### PROBLEM REQUIREMENTS
Only the lines from the one containing "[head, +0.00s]" down to the one containing "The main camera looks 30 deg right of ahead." should be printed, exactly as they stand, ends included.

### PROVIDED INFORMATION

......

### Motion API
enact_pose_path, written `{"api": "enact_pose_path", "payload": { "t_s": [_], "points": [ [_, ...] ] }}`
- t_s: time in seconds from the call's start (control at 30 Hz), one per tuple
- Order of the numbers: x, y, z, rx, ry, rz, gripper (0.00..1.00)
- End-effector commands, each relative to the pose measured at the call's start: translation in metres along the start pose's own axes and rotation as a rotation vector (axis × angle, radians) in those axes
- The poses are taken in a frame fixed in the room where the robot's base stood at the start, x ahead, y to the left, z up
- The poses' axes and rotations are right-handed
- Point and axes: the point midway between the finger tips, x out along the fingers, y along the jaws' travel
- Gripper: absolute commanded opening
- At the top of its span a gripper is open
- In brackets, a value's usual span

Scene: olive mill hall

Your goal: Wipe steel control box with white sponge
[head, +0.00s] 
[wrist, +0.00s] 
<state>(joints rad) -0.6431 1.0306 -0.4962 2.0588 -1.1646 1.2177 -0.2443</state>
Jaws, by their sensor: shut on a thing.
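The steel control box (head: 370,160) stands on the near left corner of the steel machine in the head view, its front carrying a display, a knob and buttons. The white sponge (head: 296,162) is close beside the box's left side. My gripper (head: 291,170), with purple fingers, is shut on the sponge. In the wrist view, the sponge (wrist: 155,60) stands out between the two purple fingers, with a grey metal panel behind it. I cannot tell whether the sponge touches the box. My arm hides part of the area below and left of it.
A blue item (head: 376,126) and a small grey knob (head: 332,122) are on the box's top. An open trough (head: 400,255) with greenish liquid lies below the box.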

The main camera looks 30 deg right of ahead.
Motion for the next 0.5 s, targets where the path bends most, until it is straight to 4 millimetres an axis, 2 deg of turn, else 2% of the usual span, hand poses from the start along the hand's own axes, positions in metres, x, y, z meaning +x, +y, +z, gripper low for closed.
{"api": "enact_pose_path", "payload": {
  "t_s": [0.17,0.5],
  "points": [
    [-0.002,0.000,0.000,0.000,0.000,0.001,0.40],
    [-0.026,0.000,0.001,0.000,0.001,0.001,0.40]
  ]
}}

......

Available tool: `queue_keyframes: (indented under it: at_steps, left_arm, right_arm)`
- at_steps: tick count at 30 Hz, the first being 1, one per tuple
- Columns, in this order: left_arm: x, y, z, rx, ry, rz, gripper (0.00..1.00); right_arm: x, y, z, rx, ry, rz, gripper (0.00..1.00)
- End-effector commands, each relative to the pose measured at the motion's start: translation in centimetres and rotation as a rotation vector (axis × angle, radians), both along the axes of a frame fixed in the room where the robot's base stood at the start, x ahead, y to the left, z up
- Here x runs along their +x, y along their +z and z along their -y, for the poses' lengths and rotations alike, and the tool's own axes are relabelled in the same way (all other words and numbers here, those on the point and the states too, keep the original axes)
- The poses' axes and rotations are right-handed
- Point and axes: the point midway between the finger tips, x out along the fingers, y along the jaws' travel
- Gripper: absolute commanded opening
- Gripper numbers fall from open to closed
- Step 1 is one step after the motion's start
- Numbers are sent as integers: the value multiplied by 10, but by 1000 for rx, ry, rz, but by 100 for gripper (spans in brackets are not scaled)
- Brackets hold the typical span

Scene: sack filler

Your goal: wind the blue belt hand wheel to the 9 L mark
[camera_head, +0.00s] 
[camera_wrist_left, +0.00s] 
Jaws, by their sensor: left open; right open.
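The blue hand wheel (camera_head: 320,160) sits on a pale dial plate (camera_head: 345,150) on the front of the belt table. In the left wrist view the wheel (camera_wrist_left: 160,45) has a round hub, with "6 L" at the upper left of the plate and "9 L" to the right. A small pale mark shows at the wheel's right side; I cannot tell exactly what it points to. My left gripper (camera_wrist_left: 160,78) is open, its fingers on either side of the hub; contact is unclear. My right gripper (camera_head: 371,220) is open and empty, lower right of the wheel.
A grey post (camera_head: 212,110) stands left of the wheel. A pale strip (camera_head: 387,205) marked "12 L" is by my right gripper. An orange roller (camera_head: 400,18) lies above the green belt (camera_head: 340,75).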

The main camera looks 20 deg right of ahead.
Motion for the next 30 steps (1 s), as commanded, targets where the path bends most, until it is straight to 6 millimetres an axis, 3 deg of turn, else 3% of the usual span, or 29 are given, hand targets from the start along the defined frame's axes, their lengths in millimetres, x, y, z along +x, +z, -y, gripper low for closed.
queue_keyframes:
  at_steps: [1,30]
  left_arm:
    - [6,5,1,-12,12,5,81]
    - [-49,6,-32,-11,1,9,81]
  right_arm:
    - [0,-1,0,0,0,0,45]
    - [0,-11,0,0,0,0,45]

......

### RESPONSE
[head, +0.00s] 
[wrist, +0.00s] 
<state>(joints rad) -0.6431 1.0306 -0.4962 2.0588 -1.1646 1.2177 -0.2443</state>
Jaws, by their sensor: shut on a thing.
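The steel control box (head: 370,160) stands on the near left corner of the steel machine in the head view, its front carrying a display, a knob and buttons. The white sponge (head: 296,162) is close beside the box's left side. My gripper (head: 291,170), with purple fingers, is shut on the sponge. In the wrist view, the sponge (wrist: 155,60) stands out between the two purple fingers, with a grey metal panel behind it. I cannot tell whether the sponge touches the box. My arm hides part of the area below and left of it.
A blue item (head: 376,126) and a small grey knob (head: 332,122) are on the box's top. An open trough (head: 400,255) with greenish liquid lies below the box.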

The main camera looks 30 deg right of ahead.

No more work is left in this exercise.